Hi Folks,
My understanding of a map is that it is an object containing a bunch of
key/value pairs.
That seems pretty simple.
In the XSLT 3.0 specification it has this example:
<xsl:variable name="isbn-index" as="map(xs:string, element(book))"
Okay, $isbn-index is that name of a map. The keys for that map must be strings
and the value associated to each key must be a <book> element.
Got it.
Then the example assigns $isbn-index a value:
select="map:new(for $b in //book return map{$b/isbn := $b})"/>
Yikes!
What is that?
Let me try to parse it:
Step 1. Create a new map. That's what "map:new(...)" does.

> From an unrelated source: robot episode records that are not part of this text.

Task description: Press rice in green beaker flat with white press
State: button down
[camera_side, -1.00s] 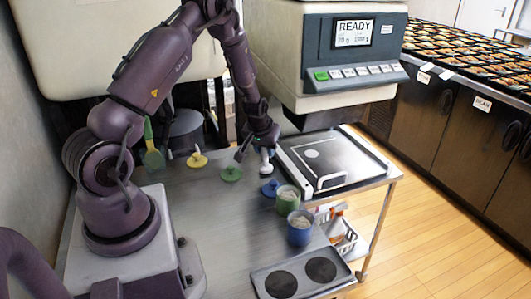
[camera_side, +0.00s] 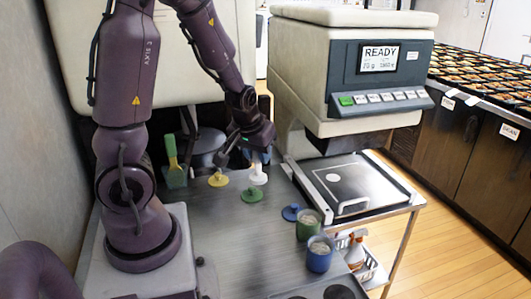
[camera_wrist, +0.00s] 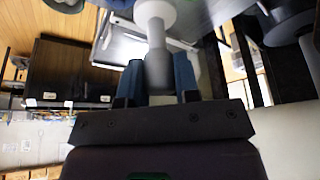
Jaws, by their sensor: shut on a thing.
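The green beaker (camera_side: 308,228) stands upright near the right edge of the steel table in the side view, with pale rice visible at its mouth. The white press (camera_side: 258,176) is well to the left of and behind the beaker, beside the yellow and green presses. My gripper (camera_side: 258,156) is above the white press and shut on it. In the wrist view, the white press (camera_wrist: 157,62) is between the blue fingers of my gripper (camera_wrist: 159,75), its round end pointing away from them. Whether its base touches the table I cannot tell.
A blue beaker (camera_side: 320,260) stands in front of the green one, with a blue press (camera_side: 290,212) behind them. A yellow press (camera_side: 218,179) and green press (camera_side: 251,194) are near the white one. A weighing machine (camera_side: 370,85) rises behind right. The table's middle is clear.

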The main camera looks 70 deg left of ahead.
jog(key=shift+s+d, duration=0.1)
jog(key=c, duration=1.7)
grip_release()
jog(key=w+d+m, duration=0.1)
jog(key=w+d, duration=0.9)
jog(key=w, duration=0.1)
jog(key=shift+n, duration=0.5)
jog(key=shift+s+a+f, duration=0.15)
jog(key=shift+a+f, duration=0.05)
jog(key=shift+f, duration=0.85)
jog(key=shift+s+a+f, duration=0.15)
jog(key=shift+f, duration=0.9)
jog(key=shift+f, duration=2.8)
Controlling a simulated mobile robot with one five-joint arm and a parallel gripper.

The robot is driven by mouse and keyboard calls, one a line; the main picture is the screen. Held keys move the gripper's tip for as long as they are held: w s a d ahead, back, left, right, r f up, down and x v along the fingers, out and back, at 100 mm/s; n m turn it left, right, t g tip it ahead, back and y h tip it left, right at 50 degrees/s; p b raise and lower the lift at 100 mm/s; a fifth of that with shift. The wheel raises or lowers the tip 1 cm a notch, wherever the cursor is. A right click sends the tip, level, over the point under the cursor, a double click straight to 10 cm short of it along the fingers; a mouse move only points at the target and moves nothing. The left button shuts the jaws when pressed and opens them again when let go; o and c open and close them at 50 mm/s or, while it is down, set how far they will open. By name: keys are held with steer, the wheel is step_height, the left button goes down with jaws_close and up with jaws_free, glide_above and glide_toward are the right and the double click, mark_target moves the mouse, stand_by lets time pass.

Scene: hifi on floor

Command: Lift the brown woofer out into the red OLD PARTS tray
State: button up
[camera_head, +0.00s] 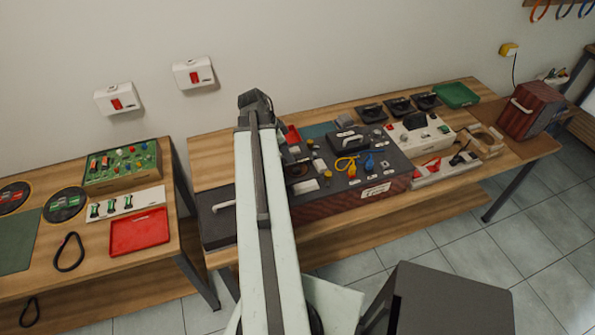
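I cannot pick out the brown woofer for certain. A dark round part (299,170) shows just right of my arm on the hifi unit (372,193), a long dark box with red-brown sides. My arm hides part of that area. A flat red tray (138,233) lies on the left table and looks empty; no lettering is readable. Another small red piece (293,134) shows beside my arm at the back of the right table. My arm reaches up over the right table to a dark joint at its far end. My gripper is hidden behind the arm.
Several dark driver-like parts (398,106) stand at the back near a green tray (457,95). A red-brown box with a handle (530,109) is at right. The left table (185,262) holds a green board (122,165) and black discs. A dark grey box (450,300) stands in front.

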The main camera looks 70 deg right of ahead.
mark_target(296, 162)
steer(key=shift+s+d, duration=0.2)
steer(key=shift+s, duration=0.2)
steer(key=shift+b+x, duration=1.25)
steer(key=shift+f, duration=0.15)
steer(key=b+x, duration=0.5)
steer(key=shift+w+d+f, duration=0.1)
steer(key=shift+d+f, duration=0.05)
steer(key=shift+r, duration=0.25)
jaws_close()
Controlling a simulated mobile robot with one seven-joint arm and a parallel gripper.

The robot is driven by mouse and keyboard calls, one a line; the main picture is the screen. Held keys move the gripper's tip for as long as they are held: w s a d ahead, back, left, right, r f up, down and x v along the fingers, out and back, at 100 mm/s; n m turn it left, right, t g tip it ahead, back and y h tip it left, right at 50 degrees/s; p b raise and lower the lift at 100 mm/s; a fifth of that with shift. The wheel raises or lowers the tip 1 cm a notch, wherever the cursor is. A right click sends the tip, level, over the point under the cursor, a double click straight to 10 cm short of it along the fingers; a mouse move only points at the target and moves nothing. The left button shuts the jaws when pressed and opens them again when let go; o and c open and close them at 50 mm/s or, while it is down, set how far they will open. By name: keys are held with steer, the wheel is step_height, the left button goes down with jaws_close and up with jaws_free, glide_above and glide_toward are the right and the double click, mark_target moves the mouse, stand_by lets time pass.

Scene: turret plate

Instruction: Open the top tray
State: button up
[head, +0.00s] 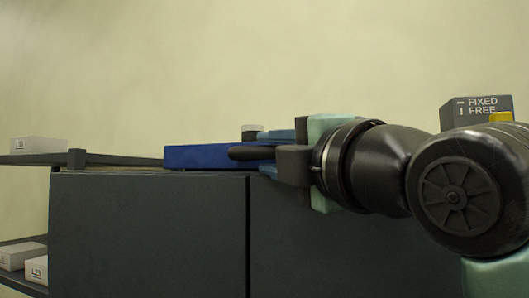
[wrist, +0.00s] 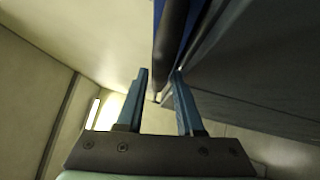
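The blue top tray (head: 205,157) sits on top of the dark cabinet in the head view. Its dark rounded handle (head: 250,154) sticks out toward my gripper. My gripper (head: 262,153) comes in from the right, with one blue finger above the handle and one below. In the wrist view, the fingers of my gripper (wrist: 160,72) stand apart, with the dark handle (wrist: 170,45) reaching between their tips. A gap shows beside the handle, so the gripper looks open and not clamped. The far side of the tray is hidden.
The dark cabinet (head: 148,230) fills the space below the tray. A shelf (head: 110,160) with a white labelled box (head: 38,145) is at left, with more boxes (head: 36,270) lower. A grey box marked FIXED/FREE (head: 477,108) stands behind my arm.

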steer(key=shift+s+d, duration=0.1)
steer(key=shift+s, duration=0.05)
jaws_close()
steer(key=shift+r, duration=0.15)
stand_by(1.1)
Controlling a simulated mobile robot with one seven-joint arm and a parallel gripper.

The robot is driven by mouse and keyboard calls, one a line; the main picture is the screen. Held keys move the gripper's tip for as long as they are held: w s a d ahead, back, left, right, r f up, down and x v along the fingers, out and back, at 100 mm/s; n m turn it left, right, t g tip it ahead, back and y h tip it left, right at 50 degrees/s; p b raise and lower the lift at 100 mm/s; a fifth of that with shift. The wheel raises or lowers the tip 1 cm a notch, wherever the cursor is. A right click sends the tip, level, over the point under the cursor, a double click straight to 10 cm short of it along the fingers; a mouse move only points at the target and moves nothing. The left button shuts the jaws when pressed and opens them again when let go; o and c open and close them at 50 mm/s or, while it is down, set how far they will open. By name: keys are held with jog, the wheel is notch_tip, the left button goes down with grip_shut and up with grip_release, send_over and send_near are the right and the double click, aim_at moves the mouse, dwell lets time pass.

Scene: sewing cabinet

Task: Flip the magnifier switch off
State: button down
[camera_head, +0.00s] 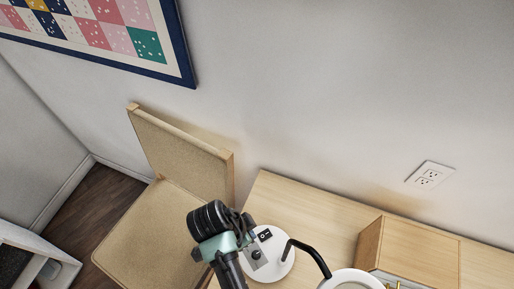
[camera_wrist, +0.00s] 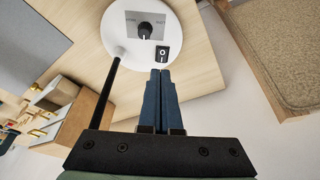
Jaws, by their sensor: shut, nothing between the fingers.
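The magnifier has a round white base (camera_head: 286,266) on the wooden table. A black bent stem (camera_head: 309,253) rises from it to a white ring head (camera_head: 352,280), cut off by the bottom edge. The small black rocker switch (camera_head: 264,235) sits near the base's rim. In the wrist view the switch (camera_wrist: 162,52) shows a white mark, beside a grey panel with a black knob (camera_wrist: 145,31). My gripper (camera_wrist: 160,72) is shut and empty, its blue fingertips just short of the switch in the picture. I cannot tell whether they touch it.
A tan padded chair (camera_head: 180,153) stands left of the table (camera_head: 318,212). A wooden box (camera_head: 416,249) stands on the table to the right, near the ring head. A wall outlet (camera_head: 430,175) is behind. Bare tabletop lies between base and box.

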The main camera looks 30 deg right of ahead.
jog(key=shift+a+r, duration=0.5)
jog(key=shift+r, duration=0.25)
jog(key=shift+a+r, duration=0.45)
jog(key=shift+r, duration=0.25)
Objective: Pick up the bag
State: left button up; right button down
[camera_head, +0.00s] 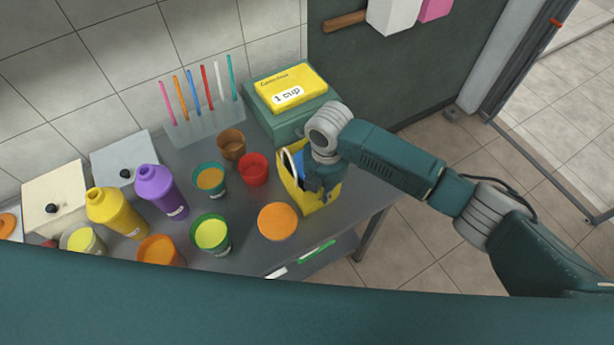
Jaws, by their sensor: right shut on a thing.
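A yellow bag (299,188) with a pale rounded handle and something blue at its opening stands at the right end of the grey table. My right gripper (318,190) reaches down over the bag from the right and is shut on it. The gripper and wrist hide part of the bag's top and right side, so the exact grip point is hidden. I cannot tell whether the bag touches the table. My left gripper is not in view.
The grey table (262,240) holds a red cup (254,169), a brown cup (232,145), an orange-topped container (278,221), green cups and purple (160,191) and yellow bottles (115,211). A yellow box (290,88) sits on a green box behind the bag. Floor is free at right.

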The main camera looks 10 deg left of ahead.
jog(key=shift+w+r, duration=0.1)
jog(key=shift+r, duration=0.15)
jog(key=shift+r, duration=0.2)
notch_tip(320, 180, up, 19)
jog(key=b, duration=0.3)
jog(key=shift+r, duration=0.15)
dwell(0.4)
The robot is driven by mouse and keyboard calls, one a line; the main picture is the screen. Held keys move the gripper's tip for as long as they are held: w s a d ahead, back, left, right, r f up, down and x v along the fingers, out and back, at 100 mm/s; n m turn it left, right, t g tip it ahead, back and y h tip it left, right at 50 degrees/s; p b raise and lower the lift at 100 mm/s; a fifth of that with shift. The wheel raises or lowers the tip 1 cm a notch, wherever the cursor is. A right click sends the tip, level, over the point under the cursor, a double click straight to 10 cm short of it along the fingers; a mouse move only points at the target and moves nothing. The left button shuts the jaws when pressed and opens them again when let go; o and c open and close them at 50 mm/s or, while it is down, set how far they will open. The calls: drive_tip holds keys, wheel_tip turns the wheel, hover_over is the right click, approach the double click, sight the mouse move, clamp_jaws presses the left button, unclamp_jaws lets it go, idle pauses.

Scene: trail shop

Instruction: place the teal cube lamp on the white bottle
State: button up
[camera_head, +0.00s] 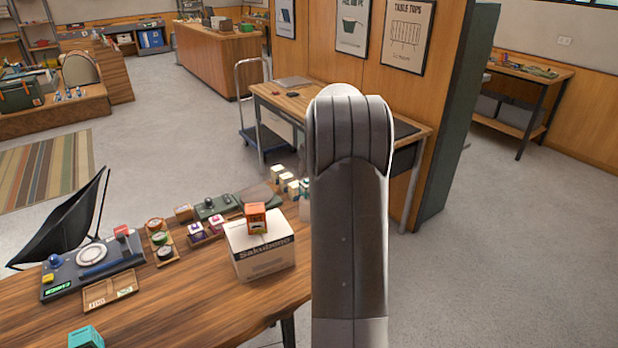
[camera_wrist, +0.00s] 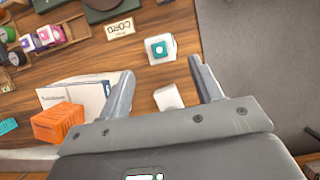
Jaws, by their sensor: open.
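The teal cube lamp (camera_wrist: 160,48) shows in the wrist view as a small white block with a teal face and a pale round spot. It is near the table edge, just beyond my fingertips. My gripper (camera_wrist: 160,82) is open, its two fingers apart. A plain white object (camera_wrist: 168,97), perhaps the white bottle seen from above, shows between the fingers; nothing is gripped. I cannot tell its full shape or whether the fingers touch it. In the head view my arm hides the gripper and part of this table corner.
A white carton (camera_head: 262,262) with an orange box (camera_head: 256,217) on top stands left of my gripper. Pink and purple cubes (camera_wrist: 44,38) stand in a tray farther left. A teal box (camera_head: 86,338) is at the near table edge. Floor lies right of the table.

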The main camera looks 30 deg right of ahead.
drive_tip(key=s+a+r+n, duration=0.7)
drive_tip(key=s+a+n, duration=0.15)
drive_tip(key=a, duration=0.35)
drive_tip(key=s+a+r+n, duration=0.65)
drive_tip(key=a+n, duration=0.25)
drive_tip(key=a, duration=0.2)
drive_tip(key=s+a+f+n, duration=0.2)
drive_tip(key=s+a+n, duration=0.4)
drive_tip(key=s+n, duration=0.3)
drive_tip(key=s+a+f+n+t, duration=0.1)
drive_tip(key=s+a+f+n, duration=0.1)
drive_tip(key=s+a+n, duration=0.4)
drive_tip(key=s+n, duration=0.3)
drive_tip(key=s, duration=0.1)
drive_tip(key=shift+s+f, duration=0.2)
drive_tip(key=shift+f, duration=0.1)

Step 2. Loop through each <book> element. That's what "for $b in //book return
..." does.
Step 3. For each <book> element create a map. That's what "map{$b/isbn := $b}"
does. Huh?
Step 1 creates a new map, so it should be assigned a bunch of key/value pairs,
right? Step 3 is blasting it with a bunch of maps. Huh? Where are the new map's
key/value pairs? I don't get it. Please help.
Oh! Perhaps since each "inner map" object contains just one key/value pair,
each inner map object gets "unwrapped" to yield its key/value pair to the
"outer map" object. Ha! How do you like that theory?